__WORK TO DO__
Using the records that appear below, write out exactly the lines from the one with "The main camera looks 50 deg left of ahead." through the one with "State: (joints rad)", keeping both end lines.

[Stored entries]
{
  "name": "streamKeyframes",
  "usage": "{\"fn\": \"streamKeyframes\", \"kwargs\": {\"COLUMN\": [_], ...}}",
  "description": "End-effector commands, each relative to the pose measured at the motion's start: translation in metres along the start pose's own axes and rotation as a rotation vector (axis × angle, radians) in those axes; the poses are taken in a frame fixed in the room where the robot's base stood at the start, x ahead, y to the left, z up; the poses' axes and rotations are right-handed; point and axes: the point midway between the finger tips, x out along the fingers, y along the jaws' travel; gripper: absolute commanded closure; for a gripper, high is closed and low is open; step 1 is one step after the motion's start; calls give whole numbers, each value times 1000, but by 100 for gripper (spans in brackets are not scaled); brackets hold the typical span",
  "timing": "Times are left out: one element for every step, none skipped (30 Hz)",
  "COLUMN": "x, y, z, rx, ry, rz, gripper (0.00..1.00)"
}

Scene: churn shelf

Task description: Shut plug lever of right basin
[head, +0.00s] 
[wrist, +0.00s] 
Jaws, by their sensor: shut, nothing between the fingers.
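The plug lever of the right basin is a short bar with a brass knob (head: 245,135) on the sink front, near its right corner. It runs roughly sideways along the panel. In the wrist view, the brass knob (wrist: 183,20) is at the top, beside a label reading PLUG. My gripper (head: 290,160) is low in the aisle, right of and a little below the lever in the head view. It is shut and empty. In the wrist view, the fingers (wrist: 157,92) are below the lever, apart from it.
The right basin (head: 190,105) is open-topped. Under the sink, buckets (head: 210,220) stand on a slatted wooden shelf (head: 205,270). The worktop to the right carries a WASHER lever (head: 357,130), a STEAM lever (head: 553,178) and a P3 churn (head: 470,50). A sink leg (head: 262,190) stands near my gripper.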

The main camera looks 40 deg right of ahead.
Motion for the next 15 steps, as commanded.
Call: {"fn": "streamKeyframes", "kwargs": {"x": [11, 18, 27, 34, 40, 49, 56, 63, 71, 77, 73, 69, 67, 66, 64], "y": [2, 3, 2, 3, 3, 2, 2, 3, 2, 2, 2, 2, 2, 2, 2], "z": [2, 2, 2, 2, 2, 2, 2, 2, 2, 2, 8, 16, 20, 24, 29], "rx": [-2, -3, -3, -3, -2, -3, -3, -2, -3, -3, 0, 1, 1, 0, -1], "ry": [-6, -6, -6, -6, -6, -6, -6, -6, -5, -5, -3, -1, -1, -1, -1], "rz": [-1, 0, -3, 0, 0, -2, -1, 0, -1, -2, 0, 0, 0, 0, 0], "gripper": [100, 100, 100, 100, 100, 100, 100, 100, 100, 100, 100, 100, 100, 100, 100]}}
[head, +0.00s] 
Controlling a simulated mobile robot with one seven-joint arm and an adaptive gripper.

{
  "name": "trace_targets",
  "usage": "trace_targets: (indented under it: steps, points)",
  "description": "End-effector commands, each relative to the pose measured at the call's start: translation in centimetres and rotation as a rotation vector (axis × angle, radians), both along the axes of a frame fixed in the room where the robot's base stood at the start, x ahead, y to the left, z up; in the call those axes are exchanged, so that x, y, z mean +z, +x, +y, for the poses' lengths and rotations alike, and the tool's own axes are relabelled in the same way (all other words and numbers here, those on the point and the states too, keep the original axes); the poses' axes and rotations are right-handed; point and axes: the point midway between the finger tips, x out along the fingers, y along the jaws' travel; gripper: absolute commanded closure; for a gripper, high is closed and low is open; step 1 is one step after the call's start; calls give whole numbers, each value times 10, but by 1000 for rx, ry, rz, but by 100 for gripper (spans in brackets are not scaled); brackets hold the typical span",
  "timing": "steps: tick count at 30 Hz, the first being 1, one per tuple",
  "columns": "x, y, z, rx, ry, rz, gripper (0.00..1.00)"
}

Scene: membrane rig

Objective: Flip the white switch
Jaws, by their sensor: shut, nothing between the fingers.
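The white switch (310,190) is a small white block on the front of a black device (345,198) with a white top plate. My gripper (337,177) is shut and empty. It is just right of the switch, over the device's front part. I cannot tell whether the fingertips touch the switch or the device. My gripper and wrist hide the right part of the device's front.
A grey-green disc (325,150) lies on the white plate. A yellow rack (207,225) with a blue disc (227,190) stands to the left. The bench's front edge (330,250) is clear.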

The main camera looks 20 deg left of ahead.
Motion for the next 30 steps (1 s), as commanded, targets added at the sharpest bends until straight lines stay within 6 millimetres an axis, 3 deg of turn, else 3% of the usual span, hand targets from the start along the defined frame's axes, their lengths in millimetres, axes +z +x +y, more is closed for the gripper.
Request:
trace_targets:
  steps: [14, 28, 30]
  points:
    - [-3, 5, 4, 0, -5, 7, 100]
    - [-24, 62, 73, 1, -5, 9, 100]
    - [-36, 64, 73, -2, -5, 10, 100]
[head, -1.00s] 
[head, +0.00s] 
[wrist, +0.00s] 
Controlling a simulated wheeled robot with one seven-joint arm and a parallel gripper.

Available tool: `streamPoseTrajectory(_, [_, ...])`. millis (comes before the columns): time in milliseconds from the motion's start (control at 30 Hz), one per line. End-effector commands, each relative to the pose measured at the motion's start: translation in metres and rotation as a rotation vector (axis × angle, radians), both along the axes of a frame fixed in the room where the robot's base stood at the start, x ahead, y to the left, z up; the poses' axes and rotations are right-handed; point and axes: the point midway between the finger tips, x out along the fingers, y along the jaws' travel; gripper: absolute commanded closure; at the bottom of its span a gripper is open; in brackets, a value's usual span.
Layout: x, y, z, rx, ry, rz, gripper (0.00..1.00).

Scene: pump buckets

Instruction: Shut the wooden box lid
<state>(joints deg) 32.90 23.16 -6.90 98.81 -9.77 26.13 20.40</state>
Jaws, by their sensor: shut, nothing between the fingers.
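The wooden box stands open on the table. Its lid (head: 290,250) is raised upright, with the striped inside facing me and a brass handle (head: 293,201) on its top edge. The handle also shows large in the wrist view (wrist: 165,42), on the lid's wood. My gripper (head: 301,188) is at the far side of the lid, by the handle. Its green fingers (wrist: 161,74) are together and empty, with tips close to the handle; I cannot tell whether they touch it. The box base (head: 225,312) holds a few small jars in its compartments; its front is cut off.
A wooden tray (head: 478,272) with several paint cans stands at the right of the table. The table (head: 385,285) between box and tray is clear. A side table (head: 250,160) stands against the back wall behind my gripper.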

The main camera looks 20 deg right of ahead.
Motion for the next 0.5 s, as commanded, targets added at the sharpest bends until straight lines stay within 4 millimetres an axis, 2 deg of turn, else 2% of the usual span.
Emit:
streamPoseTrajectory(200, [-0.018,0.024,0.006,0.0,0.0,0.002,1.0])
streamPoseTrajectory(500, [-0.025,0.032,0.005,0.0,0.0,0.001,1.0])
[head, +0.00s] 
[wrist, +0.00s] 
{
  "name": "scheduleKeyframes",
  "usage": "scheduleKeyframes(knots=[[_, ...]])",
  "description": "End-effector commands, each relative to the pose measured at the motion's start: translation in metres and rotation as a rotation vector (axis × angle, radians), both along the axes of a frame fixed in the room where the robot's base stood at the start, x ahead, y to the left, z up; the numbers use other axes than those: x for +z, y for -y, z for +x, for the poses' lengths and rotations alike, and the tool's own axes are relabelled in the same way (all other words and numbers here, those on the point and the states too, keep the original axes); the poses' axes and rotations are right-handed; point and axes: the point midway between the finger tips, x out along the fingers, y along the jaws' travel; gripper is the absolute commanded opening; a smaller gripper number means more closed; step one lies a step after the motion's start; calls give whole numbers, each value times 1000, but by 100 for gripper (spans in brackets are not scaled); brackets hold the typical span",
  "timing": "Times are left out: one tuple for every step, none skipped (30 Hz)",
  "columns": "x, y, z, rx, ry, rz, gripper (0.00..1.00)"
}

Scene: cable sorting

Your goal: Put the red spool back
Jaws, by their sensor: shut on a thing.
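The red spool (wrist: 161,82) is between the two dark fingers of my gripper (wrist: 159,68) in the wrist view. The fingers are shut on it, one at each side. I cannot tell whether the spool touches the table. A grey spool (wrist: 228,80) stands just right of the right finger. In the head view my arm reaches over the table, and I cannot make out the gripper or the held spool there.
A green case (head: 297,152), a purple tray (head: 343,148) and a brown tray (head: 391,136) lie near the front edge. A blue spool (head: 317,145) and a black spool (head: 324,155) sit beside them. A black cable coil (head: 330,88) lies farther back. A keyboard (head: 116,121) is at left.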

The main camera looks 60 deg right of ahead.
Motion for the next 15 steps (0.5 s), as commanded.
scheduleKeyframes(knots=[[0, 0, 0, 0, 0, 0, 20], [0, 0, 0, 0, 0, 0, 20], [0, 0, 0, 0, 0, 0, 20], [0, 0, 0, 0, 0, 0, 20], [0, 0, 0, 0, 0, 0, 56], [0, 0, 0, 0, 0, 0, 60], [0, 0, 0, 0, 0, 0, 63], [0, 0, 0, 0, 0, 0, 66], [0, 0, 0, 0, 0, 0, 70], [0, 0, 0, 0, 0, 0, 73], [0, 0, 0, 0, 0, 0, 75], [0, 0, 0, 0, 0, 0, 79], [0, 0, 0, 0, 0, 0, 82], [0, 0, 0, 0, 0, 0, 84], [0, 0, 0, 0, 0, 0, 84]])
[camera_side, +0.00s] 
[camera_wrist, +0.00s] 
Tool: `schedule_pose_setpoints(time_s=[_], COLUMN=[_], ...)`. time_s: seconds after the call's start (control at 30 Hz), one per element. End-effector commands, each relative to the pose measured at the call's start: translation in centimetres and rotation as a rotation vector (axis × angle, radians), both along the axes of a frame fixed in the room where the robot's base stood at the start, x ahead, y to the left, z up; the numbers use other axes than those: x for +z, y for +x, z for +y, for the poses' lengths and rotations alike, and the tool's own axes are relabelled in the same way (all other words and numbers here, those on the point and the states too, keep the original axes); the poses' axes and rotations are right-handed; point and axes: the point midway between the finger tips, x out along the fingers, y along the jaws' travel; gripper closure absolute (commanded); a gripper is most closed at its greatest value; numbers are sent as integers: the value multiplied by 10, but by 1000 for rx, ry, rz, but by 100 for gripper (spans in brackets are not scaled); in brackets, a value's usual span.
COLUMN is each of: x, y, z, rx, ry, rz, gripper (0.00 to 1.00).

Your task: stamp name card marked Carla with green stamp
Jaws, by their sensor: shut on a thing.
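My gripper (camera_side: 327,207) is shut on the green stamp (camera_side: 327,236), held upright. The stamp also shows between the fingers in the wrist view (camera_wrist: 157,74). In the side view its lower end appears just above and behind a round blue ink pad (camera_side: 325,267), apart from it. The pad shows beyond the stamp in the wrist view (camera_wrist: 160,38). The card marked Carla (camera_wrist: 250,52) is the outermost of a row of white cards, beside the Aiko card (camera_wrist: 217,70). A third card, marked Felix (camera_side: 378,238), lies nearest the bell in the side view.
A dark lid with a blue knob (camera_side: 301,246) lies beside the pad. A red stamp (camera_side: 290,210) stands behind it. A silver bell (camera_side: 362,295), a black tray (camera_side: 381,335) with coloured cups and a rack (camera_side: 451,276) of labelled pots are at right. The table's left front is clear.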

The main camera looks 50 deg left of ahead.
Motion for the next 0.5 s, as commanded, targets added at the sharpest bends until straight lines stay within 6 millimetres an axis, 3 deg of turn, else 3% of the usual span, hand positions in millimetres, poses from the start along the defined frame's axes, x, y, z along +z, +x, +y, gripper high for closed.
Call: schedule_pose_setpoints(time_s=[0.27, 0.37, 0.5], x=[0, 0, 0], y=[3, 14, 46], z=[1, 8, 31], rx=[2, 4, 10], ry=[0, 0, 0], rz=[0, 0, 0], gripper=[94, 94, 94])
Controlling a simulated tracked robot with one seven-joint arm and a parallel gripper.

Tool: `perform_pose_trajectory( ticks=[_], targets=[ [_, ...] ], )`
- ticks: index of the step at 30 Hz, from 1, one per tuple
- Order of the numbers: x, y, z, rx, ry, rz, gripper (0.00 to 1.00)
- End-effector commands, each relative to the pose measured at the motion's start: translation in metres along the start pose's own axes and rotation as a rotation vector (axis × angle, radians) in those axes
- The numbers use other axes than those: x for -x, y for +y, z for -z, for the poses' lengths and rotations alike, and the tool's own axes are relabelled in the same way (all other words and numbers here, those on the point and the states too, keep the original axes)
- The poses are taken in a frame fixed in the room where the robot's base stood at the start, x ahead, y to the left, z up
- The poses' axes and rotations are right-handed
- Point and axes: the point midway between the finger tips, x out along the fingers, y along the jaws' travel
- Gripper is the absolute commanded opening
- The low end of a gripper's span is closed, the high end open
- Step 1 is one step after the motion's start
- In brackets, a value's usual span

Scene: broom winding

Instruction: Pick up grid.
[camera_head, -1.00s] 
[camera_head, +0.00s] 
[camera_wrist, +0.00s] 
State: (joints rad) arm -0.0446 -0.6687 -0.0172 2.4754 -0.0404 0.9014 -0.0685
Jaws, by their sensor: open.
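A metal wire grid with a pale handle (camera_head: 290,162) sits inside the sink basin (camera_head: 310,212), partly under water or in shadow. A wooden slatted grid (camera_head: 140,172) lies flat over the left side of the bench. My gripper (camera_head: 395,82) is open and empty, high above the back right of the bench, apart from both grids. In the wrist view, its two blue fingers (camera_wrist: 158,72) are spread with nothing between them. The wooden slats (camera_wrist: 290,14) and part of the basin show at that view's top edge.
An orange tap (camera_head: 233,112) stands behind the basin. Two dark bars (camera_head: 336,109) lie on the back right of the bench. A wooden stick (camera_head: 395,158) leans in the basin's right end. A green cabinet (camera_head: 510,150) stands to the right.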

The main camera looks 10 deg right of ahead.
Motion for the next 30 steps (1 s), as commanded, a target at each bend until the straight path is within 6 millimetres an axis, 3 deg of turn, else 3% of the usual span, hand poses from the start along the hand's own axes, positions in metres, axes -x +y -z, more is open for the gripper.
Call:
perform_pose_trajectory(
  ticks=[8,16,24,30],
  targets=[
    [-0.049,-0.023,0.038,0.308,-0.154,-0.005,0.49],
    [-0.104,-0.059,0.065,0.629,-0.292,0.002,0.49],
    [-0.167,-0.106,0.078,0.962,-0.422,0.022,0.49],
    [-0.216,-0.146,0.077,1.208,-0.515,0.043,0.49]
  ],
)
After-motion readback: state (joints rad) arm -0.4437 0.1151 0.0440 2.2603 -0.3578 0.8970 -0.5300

__REPLY TO THE EXERCISE__
The main camera looks 50 deg left of ahead.
Motion for the next 0.5 s, as commanded, targets added at the sharpest bends until straight lines stay within 6 millimetres an axis, 3 deg of turn, else 3% of the usual span, hand positions in millimetres, poses from the start along the defined frame's axes, x, y, z along +z, +x, +y, gripper high for closed.
Call: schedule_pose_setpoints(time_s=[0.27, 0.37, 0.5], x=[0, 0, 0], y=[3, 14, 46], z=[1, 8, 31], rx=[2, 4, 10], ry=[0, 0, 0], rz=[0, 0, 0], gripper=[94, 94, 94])
Controlling a simulated tracked robot with one seven-joint arm and a parallel gripper.

Tool: `perform_pose_trajectory( ticks=[_], targets=[ [_, ...] ], )`
- ticks: index of the step at 30 Hz, from 1, one per tuple
- Order of the numbers: x, y, z, rx, ry, rz, gripper (0.00 to 1.00)
- End-effector commands, each relative to the pose measured at the motion's start: translation in metres along the start pose's own axes and rotation as a rotation vector (axis × angle, radians) in those axes
- The numbers use other axes than those: x for -x, y for +y, z for -z, for the poses' lengths and rotations alike, and the tool's own axes are relabelled in the same way (all other words and numbers here, those on the point and the states too, keep the original axes)
- The poses are taken in a frame fixed in the room where the robot's base stood at the start, x ahead, y to the left, z up
- The poses' axes and rotations are right-handed
- Point and axes: the point midway between the finger tips, x out along the fingers, y along the jaws' travel
- Gripper is the absolute commanded opening
- The low end of a gripper's span is closed, the high end open
- Step 1 is one step after the motion's start
- In brackets, a value's usual span

Scene: broom winding

Instruction: Pick up grid.
[camera_head, -1.00s] 
[camera_head, +0.00s] 
[camera_wrist, +0.00s] 
State: (joints rad) arm -0.0446 -0.6687 -0.0172 2.4754 -0.0404 0.9014 -0.0685

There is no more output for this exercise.